### Robot control records:
****

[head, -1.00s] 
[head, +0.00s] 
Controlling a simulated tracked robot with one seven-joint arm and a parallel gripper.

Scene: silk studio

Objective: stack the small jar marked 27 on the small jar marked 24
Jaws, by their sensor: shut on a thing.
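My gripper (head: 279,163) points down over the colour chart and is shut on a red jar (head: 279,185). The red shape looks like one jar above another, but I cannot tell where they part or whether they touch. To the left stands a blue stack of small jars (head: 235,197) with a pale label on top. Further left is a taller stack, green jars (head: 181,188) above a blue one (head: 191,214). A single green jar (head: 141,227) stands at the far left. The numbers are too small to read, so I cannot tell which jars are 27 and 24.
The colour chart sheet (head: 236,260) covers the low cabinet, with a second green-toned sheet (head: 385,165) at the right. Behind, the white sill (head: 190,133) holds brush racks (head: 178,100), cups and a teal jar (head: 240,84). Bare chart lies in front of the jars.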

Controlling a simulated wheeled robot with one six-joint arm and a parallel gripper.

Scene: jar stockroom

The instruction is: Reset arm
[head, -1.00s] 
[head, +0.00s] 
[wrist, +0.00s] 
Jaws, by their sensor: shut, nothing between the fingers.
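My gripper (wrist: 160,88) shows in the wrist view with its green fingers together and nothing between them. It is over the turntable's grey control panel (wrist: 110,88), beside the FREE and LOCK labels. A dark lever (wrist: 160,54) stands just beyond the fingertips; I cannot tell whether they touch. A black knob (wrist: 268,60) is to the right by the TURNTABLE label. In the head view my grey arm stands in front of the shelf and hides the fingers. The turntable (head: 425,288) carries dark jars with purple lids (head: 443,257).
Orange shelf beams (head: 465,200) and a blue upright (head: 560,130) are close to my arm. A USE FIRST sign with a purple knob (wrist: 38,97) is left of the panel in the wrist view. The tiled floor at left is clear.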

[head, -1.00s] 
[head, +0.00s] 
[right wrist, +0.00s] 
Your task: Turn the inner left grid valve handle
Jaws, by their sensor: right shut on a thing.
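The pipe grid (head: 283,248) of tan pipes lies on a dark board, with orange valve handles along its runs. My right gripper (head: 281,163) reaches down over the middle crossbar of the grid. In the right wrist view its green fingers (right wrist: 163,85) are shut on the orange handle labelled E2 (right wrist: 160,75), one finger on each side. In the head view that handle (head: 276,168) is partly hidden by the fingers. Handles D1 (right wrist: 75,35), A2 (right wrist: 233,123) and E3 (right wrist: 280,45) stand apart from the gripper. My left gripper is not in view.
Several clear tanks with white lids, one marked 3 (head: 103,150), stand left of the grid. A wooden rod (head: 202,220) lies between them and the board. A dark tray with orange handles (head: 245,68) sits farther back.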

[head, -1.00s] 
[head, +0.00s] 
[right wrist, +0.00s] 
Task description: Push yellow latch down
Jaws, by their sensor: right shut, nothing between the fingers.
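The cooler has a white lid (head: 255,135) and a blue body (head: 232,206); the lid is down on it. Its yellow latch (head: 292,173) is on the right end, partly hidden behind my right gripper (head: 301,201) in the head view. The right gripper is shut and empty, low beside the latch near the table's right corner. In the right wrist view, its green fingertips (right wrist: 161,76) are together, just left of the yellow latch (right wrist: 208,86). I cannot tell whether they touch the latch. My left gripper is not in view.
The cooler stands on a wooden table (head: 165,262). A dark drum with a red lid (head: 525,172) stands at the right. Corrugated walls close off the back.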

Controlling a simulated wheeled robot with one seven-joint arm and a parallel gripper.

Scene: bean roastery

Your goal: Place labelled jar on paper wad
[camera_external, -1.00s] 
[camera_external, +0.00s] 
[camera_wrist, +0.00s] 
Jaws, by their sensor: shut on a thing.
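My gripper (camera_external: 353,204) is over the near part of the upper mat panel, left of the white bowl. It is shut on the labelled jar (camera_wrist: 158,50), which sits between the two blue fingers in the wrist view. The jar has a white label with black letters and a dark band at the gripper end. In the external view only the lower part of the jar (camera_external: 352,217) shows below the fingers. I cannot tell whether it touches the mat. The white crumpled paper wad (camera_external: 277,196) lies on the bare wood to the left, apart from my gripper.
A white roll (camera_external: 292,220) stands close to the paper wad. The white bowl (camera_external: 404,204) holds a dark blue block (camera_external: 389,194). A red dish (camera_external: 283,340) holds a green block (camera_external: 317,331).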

****

Identify the lines of the data that contain the word "Controlling". Copy each of them.

Controlling a simulated tracked robot with one seven-joint arm and a parallel gripper.
Controlling a simulated wheeled robot with one six-joint arm and a parallel gripper.
Controlling a simulated wheeled robot with one seven-joint arm and a parallel gripper.

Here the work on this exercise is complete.